When trading such vehicles, I want an 85% to 100% daily success rate, as I did when I was guerrilla trading for 3 to 10 pip's worth of profit at a time (which I no longer do), and to attain this goal (which it seems to me many ET contributors consider to be impossible, if not utter nonsense to even talk about) I find it necessary to trade using one-minute charts.
Another factor is that I believe there are specific moving averages that are superior to all others for shadowing the trend in each time frame, a contention on which possibly everyone in the world disagrees with me; and that not only is it ideal to trade with the right ones, but to also do so with an awareness of what their
temporal values are, a characteristic of moving averages that, as far as I know, is attributed to them by no other sane human being anywhere (assuming I'm not out of my mind).
One last precise measurement that only one-minute charts can offer me at the most minute level has to do with rates of change.

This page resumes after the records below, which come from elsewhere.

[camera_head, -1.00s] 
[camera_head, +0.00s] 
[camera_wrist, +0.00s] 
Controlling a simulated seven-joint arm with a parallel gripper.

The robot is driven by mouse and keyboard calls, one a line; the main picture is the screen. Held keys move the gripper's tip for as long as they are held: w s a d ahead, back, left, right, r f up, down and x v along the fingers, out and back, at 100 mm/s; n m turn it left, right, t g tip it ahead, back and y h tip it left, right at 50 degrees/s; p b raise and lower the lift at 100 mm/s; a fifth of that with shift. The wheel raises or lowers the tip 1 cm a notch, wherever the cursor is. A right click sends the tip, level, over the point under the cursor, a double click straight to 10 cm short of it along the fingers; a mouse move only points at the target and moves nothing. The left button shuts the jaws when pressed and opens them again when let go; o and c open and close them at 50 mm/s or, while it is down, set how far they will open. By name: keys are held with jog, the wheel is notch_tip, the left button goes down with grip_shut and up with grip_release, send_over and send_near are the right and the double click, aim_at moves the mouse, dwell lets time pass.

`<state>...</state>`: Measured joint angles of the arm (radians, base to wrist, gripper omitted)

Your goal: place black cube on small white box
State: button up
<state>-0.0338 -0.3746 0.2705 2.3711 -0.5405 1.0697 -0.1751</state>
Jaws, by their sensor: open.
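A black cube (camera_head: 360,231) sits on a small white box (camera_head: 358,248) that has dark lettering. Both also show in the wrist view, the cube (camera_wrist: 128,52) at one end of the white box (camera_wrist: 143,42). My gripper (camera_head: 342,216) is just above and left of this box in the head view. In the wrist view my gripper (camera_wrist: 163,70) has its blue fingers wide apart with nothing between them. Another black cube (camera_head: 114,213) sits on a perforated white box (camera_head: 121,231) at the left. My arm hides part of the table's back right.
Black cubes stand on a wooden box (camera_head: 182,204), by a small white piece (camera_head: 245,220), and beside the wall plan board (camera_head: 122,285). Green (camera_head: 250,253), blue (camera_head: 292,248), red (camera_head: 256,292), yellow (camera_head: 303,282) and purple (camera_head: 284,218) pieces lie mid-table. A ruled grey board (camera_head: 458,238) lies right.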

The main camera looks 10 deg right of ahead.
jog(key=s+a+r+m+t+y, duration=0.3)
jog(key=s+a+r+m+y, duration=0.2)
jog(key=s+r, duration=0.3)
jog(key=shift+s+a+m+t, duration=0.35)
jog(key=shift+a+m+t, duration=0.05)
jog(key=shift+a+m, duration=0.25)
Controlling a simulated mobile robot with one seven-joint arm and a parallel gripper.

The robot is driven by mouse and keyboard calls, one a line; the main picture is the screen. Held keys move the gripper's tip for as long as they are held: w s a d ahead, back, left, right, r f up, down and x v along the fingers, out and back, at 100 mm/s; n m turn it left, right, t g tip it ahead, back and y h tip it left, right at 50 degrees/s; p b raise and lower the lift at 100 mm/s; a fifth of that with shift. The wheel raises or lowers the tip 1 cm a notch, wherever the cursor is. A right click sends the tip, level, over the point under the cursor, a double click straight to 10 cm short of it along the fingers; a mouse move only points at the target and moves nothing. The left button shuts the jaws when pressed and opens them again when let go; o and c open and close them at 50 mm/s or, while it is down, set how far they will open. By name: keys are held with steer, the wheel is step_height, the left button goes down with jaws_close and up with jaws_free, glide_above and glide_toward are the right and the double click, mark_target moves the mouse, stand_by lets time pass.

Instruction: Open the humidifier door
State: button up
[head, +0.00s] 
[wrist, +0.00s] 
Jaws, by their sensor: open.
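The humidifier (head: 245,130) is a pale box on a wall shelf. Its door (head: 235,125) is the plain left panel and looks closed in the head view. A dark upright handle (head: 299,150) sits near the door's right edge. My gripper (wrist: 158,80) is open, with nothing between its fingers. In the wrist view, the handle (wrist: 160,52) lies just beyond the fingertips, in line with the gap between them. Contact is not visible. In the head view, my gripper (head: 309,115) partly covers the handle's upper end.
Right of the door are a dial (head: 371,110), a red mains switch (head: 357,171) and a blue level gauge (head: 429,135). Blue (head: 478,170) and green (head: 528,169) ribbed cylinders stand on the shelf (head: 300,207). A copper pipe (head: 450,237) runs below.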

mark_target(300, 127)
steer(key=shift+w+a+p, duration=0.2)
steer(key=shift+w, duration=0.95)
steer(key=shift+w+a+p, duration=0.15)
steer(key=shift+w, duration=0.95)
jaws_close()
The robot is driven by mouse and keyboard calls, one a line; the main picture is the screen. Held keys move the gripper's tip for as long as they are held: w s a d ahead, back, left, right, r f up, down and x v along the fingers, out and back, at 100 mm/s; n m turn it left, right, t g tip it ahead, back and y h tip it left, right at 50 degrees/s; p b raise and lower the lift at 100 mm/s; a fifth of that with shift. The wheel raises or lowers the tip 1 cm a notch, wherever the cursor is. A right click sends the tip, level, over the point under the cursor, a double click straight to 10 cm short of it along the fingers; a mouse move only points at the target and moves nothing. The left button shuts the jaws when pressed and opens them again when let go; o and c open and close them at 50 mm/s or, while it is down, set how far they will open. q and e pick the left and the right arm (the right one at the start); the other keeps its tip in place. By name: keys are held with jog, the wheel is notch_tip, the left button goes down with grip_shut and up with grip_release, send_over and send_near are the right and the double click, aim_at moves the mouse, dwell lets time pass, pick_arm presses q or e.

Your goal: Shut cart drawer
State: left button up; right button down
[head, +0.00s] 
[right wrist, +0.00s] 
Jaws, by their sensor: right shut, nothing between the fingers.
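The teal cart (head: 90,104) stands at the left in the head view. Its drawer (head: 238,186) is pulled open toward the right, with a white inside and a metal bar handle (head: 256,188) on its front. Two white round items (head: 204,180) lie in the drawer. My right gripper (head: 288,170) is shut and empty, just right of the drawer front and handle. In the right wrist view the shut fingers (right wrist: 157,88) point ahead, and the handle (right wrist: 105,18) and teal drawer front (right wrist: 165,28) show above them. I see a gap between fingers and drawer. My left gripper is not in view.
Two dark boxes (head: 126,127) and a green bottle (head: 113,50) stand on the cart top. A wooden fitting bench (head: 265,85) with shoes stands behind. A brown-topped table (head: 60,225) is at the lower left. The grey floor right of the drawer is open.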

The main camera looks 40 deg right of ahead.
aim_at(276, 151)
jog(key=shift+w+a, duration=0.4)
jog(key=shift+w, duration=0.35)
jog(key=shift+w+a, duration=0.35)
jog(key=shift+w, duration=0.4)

According to Investopedia, ROC
"can be used to spot divergences, overbought and oversold conditions, and centerline crossovers." However, I have no interest in using ROC in any of these ways at all. It seems to me that the best way that
I might make use of this indicator is to measure the
strength of a given trend, seeing as how I imagine that I have somehow identified which moving averages best convey the direction in which price is ultimately headed within each of the various time frames.
You can see that I've plotted these threshold levels for each of the two ROC histograms included in the lower panel above.
However, when I'm trying to generate returns of at least 10 to 30 pips at a time, I too tend to use five-minute charts and above. When this is my goal, one-minute charts are simply unable to capture enough of the entire landscape to be all that helpful.